§ **INFORMATION PROVIDED**:
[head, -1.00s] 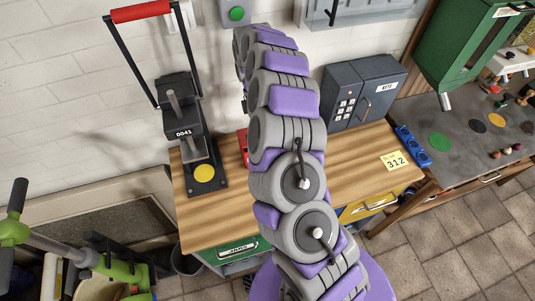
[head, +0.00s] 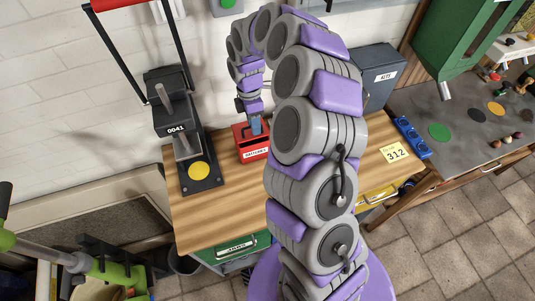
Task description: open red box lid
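The red box (head: 250,144) stands on the wooden workbench, with a white label on its front. Its right part is close to my arm in the picture. My gripper (head: 256,124) points down at the top of the red box from above. A blue-grey piece shows at its tip, at or just over the lid. I cannot tell whether it touches the lid or whether the fingers are open. The lid looks closed, though my gripper covers part of it.
A black lever press (head: 175,130) with a red handle stands left of the box. A grey keypad safe (head: 380,75) is behind my arm on the right. The wooden bench top (head: 215,215) is clear in front. A yellow note (head: 394,152) lies at the right.

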§ **AIM**: Copy out all the data exactly; skip the pictures.

§ **RESULT FOR THIS TASK**:
[head, -1.00s] 
[head, +0.00s] 
Task description: open red box lid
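The red box (head: 250,144) stands on the wooden workbench, with a white label on its front. Its right part is close to my arm in the picture. My gripper (head: 256,124) points down at the top of the red box from above. A blue-grey piece shows at its tip, at or just over the lid. I cannot tell whether it touches the lid or whether the fingers are open. The lid looks closed, though my gripper covers part of it.
A black lever press (head: 175,130) with a red handle stands left of the box. A grey keypad safe (head: 380,75) is behind my arm on the right. The wooden bench top (head: 215,215) is clear in front. A yellow note (head: 394,152) lies at the right.

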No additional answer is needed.